= WRITTEN INSTRUCTION =
Copy each line of the records that contains the word "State".
· · · · ·
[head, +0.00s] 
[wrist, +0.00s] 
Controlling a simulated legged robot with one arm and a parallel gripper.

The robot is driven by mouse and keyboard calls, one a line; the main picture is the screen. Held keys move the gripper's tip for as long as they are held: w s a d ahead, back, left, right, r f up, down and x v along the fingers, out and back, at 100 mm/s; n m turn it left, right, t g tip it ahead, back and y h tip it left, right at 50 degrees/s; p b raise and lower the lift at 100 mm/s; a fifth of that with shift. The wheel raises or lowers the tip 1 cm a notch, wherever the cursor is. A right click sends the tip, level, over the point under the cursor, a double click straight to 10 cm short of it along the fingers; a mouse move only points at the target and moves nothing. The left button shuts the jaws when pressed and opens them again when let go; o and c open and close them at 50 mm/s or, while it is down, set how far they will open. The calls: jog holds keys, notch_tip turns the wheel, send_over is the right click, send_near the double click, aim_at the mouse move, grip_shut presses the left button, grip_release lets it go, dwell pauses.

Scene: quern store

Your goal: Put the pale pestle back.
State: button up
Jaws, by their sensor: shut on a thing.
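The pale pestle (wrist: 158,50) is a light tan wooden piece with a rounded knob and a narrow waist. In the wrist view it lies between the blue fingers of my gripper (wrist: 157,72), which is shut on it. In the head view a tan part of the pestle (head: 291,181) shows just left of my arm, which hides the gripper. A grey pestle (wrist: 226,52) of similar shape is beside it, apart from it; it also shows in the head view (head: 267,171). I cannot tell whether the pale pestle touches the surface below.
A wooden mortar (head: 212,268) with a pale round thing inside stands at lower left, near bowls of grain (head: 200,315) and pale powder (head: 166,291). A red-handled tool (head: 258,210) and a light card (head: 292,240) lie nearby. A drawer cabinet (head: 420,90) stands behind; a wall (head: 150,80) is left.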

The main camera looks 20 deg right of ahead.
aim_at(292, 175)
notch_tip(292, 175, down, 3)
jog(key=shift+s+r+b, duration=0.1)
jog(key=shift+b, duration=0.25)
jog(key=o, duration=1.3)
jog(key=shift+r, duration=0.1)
· · · · ·
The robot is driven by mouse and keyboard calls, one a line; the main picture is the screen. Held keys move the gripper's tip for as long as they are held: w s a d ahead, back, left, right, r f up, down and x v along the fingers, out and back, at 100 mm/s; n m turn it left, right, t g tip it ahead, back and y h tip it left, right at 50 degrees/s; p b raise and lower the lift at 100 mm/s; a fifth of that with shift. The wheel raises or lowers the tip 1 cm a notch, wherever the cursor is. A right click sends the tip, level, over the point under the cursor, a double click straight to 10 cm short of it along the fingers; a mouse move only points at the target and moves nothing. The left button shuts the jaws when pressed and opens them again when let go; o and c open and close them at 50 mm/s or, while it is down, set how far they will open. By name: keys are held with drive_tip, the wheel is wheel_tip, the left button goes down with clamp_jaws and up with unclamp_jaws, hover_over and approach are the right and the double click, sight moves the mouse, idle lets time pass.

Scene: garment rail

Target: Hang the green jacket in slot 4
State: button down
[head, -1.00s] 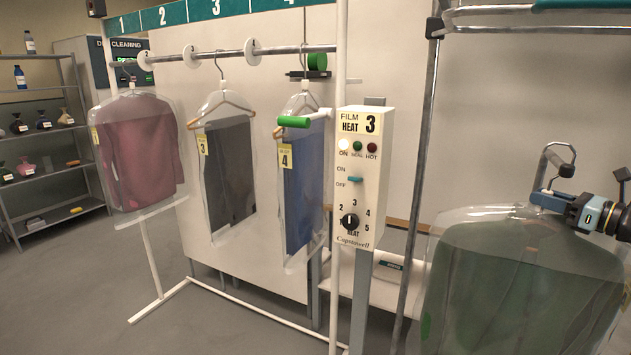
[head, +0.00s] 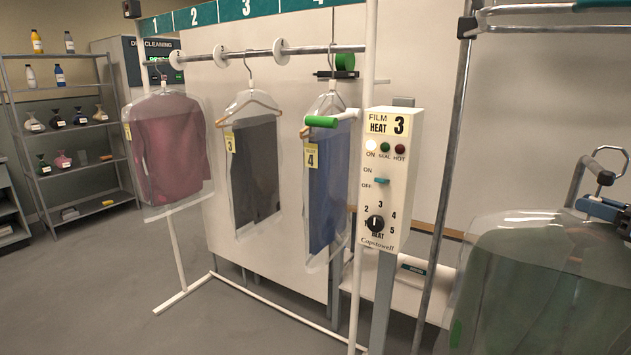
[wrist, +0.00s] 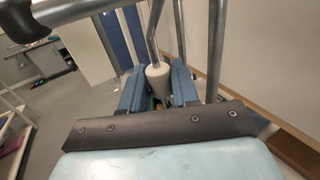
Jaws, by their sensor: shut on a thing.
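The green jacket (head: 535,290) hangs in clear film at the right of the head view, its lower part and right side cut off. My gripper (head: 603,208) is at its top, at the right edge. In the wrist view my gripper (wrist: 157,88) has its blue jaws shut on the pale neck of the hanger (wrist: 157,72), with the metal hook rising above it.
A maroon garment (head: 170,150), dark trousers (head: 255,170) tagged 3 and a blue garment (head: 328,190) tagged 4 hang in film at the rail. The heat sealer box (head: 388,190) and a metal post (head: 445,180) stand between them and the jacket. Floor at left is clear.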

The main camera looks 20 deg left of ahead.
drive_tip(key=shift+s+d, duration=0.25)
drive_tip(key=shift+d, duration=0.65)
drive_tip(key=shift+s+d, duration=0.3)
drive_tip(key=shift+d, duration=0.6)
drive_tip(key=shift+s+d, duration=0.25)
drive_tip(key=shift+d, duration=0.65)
· · · · ·
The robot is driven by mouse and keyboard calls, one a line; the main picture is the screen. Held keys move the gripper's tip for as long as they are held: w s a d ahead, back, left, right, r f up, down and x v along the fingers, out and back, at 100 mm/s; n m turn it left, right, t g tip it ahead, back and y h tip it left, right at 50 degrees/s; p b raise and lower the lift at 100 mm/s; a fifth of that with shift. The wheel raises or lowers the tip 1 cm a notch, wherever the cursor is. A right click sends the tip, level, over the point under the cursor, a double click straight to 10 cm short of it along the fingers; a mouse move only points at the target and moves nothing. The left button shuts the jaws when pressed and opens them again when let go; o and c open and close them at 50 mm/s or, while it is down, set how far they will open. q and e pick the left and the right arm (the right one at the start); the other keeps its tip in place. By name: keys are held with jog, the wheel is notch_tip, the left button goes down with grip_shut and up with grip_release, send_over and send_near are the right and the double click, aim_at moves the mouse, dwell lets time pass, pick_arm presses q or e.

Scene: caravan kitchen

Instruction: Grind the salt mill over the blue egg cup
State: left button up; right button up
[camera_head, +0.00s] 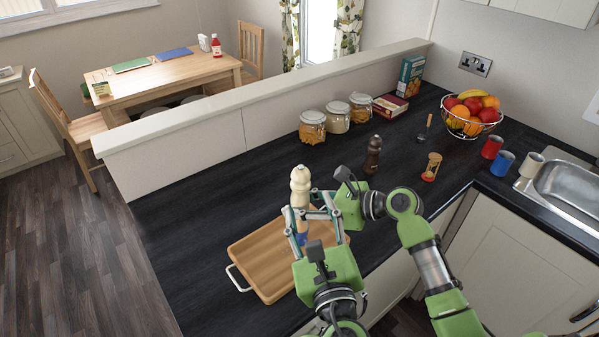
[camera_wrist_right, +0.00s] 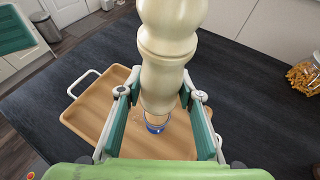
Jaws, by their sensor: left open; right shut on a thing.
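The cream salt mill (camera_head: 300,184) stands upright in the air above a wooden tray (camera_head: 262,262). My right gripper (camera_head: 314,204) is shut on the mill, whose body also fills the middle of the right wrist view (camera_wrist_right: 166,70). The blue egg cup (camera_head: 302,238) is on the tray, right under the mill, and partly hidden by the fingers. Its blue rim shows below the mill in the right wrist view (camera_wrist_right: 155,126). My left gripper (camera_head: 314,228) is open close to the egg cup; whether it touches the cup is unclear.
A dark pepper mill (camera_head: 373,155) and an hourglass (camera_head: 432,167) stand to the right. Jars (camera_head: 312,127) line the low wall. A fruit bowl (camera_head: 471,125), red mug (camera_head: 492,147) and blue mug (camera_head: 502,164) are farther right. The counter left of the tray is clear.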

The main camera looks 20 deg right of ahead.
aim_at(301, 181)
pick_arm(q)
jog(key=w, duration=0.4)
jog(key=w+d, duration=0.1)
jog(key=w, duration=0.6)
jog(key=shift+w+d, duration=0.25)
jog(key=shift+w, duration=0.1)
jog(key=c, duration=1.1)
· · · · ·
= FULL ANSWER =
State: button up
State: button down
State: left button up; right button up

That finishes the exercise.